C'est donc une industrie qui fait beaucoup de bien au pays et qui donne la vie à plusieurs autres ; et je rends grâce à M. le ministre de ce que, tout en prenant soin des intérêts du trésor, il a maintenu le système en vigueur. L'industrie de la raffinerie est une industrie qui est en progrès ; la proposition faite par l'honorable M. Delfosse en 1849 l'a obligée à faire des progrès, et ils ont été tels, qu'au lieu de rapporter au trésor 3,500,000 fr. comme le voulait la loi, cette industrie en a rapporté 3,900,000. J'espère qu'aujourd'hui elle fera de nouveaux efforts et que le mouvement commercial ne diminuera pas. Je suis persuadé qu'avec l'esprit d'entreprise qui règne chez nous, cette industrie saura supporter la nouvelle charge qu'on lui impose, et c'est pourquoi j'adopte le projet de loi.
M. Visart. - Messieurs, je ne puis qu'approuver les observations que vient de présenter l'honorable M. Osy en réponse à l'honorable M. Sinave. Je viens aussi appuyer ce que vous a dit l'honorable baron Osy relativement aux sirops. Je crois que puisque nous admettons le système de la ristourne, puisque c'est ainsi qu'on l'appelle, il faut que toutes les matières trouvent leurs débouchés. S'il y a encombrement de sirops, on n'en obtiendra plus un prix normal ; cet embarras rejaillira sur toutes les autres catégories et amènera une gêne pour l'industrie de la raffinerie et la production indigène.
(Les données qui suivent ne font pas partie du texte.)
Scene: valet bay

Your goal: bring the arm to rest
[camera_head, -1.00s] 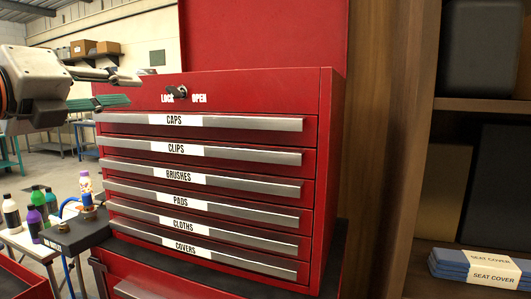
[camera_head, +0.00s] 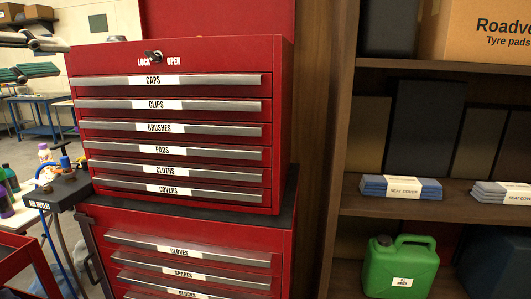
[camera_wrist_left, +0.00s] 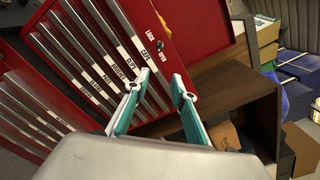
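My left gripper (camera_head: 45,56) shows at the upper left edge of the head view, partly cut off. It is beside the red tool chest (camera_head: 283,130) and apart from it. In the left wrist view its two teal fingers (camera_wrist_left: 161,82) stand apart with nothing between them, so it is open and empty. The chest's key lock (camera_head: 153,57) sits between the LOCK and OPEN marks and also shows in the wrist view (camera_wrist_left: 155,50). The labelled drawers, CAPS to COVERS, look shut. My right gripper is in neither view.
A wooden shelf (camera_head: 450,196) stands right of the chest, with packed seat covers (camera_head: 400,187), a green can (camera_head: 400,266) and a cardboard box (camera_head: 478,30). A black air outlet box (camera_head: 58,190) and several bottles stand at the left.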

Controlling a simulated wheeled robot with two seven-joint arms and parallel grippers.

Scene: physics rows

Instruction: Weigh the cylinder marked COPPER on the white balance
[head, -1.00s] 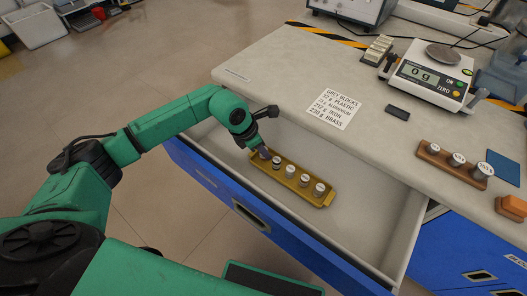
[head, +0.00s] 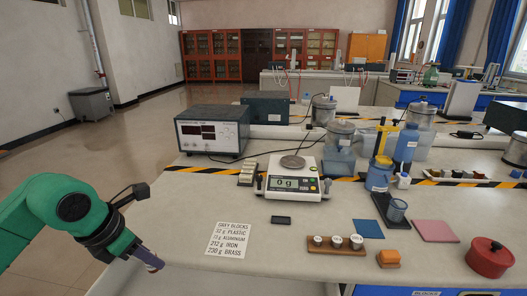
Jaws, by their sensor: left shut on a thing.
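The white balance (head: 309,190) stands on the bench at centre, its round metal pan (head: 293,161) empty and its display reading 0 g. My left gripper (head: 149,259) is at the lower left, left of the bench's paper list and well short of the balance. It is shut on a small cylinder, which is mostly hidden by the fingers; its marking cannot be read. The drawer with the yellow tray of cylinders is out of view. My right gripper is not in view.
A wooden block (head: 322,248) with three white-topped cylinders stands in front of the balance. A dark remote-like item (head: 281,220) and a paper list (head: 229,239) lie nearby. A blue bottle (head: 378,176) and a glass jar (head: 340,140) stand right of and behind the balance.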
Mais je ne suis pas d'accord avec l'honorable représentant d'Anvers, lorsqu'il vient nous dire qu'à l'occasion de la loi régulatrice pour la perception de l'accise incombant aux fabriques, il nous indiquera des modifications.
(page 867) La présente loi est rédigée en vue d'un équilibre qui n'existerait plus si plus tard on mettait un poids accessoire dans un des plateaux de la balance.
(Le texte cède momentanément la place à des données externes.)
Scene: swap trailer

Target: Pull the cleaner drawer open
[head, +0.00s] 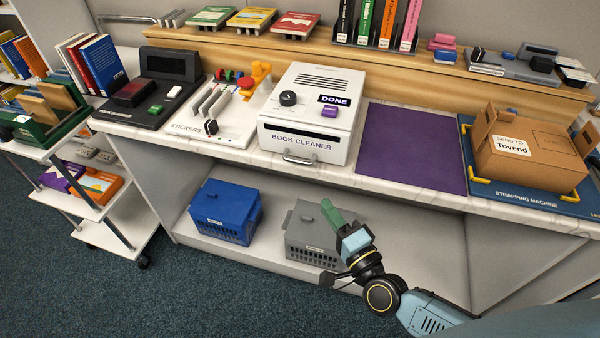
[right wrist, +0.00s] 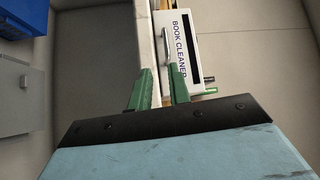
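The book cleaner (head: 310,115) is a white box on the counter, with a dark knob, a purple button and a "DONE" label on top. Its drawer front carries the words "BOOK CLEANER" and a metal bar handle (head: 300,159), and looks closed. My right gripper (head: 331,210) with green fingers is below and in front of the handle, apart from it. In the right wrist view, the gripper (right wrist: 163,74) is open and empty, with the handle (right wrist: 167,46) ahead of the gap between the fingers. My left gripper is not in view.
A blue crate (head: 225,212) and a grey crate (head: 312,235) stand on the lower shelf. A purple mat (head: 410,145) lies right of the cleaner, a sticker station (head: 225,115) left of it. A cardboard box (head: 530,148) stands at the right. A white cart (head: 100,205) stands left.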

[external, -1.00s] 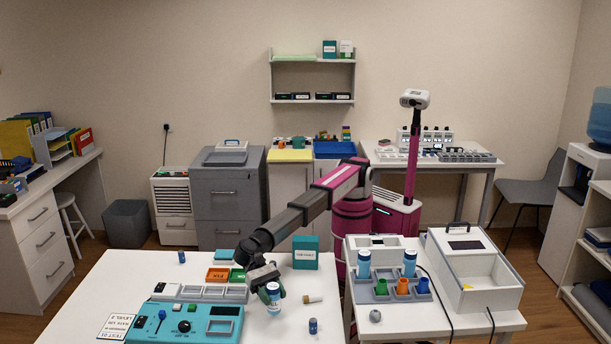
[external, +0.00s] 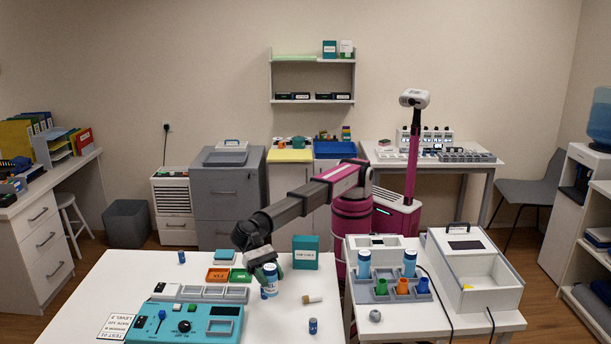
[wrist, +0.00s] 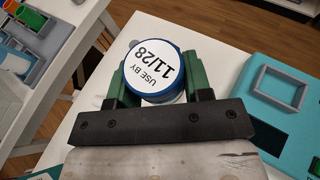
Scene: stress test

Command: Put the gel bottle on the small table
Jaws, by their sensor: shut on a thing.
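My gripper (external: 268,272) is shut on a blue-and-white bottle (external: 270,287), which I take as the gel bottle. In the wrist view the green fingers of my gripper (wrist: 160,88) grip both sides of the bottle (wrist: 154,66); its round top reads "USE BY 11/28". The bottle is roughly upright over the large white table (external: 260,328); its clearance above the table is hard to judge. A smaller white table (external: 410,328) stands to the right, past a narrow gap. I take it as the small table.
A teal box (external: 305,252), a capped vial (external: 313,300), a small blue bottle (external: 313,326) and a teal device (external: 185,324) are near the bottle. The smaller table bears a rack (external: 381,297) with bottles and cups, a white case (external: 472,268) and a grey knob (external: 375,315). Its front has free room.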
Un fait qui doit ici être pris en considération, c'est qu'il s'agit d'une transaction entre les deux industries. Si l'on a encore des charges à ajouter, c'est aujourd'hui qu'elles doivent nous être soumises ; dans quinze jours il sera trop tard ; on ne pourra plus alors venir avec des propositions qui empireraient la posilion de l'une ou de l'autre industrie, réglementation de police à part.
J'engage donc l'honorable baron Osy, s'il a des propositions à faire, à nous les présenter dans le courant de cette discussion. Sans cela nous pourrions croire qu'il a apporté dans ce débat une habileté trop grande, une habileté blâmable.
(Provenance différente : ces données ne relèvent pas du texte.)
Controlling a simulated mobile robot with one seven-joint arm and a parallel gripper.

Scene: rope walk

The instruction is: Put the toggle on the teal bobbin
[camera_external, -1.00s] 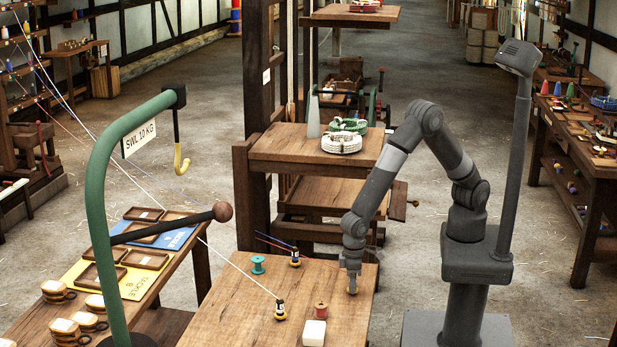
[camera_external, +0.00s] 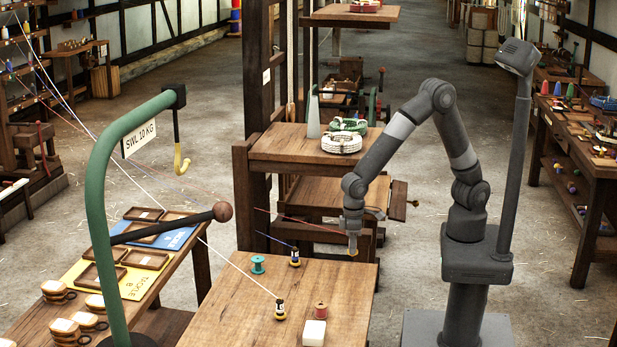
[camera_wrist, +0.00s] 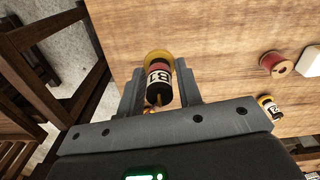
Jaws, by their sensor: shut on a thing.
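The teal bobbin (camera_external: 258,264) stands upright at the back left of the near table, with nothing seen on it. My gripper (camera_external: 352,246) is above the table's back right part, off to the right of the teal bobbin. It is shut on a small cylinder, which I take as the toggle (camera_wrist: 158,82), black with a white label, a red band and a yellow end. Its yellow end (camera_external: 353,253) shows below the fingers, clear of the tabletop. A red line runs from it to the left. The teal bobbin is outside the wrist view.
Two similar labelled cylinders (camera_external: 295,257) (camera_external: 280,309) stand on the table (camera_external: 235,320), with blue and white lines. A red bobbin (camera_external: 321,310) and white block (camera_external: 314,333) are near the front. A green crane post (camera_external: 95,215) with a dark bar stands left.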

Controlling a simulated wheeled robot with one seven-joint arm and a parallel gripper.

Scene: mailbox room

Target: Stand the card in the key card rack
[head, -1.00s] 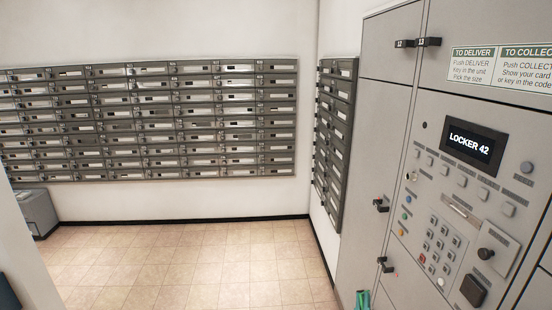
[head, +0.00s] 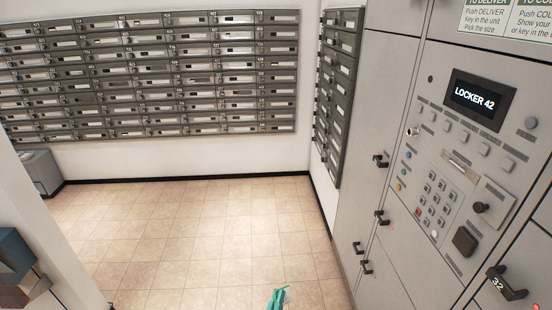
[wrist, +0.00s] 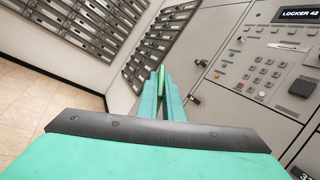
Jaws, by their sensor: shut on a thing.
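My gripper (wrist: 164,100) has teal fingers and is shut on a thin green card (wrist: 161,80), whose narrow edge shows between the fingertips in the wrist view. In the head view only the tip of my gripper (head: 278,298) shows, at the bottom edge over the floor. Much of the card is hidden by the fingers. I cannot make out a key card rack in either view.
A locker unit (head: 410,190) with a keypad and a "LOCKER 42" screen stands at the right, with black handles sticking out. Mailboxes (head: 160,75) line the back wall. A grey box (head: 38,172) stands at the left. The tiled floor (head: 190,235) between is clear.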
Je suis loin de suspecter ses intentions, mais l'on serait peut-être entraîné à une fausse interprétation.
M. Osy. - Messieurs, j'ai dit en section centrale, les honorables membres de cette section le savent, que je considérais cette loi comme une transaction. Dès lors, vous comprenez que ce n'est pas moi qui viendrai, lors de la discussion de la seconde loi, apporter des propositions qui seraient de nature à modifier cette transaction. Je suis donc décidé à ne pas combattre le second projet de loi auquel je me rallie.
M. Visart. - J'accepte l'explication.
M. de La Coste, rapporteur. - L'honorable M. Sinave a adressé une sorte de reproche au rapport de la section centrale relativement à ce qui y est dit des antécédents de la question. Ce point a été traité très rapidement dans mon rapport, mais si la distinction que M. Sinave aurait voulu qu'on fît entre deux périodes dans la première desquelles, écoulée sous le gouvernement des Pays-Bas, la loi aurait eu un caractère purement commercial, ou du moins principalement commercial, si cette distinction avait dû être faite, ce n'est pas moi qui aurais pu la faire puisque j'ai soutenu dans cette Chambre et expliqué que tel n'avait pas été le but de la loi.
J'ai cité des faits qui sont à ma connaissance et qui prouvent le contraire et je pourrais rappeler de plus la discussion de la loi, en partie rapportée dans la Pasinomie. Je pense, quant à moi, que le gouvernement des Pays-Bas a eu l'intention de rendre la déduction à la sortie favorable aux raffineurs et au commerce, d'en faire une espèce d'encouragement en faveur de l'exportation, mais sans cependant abandonner le point de vue fiscal.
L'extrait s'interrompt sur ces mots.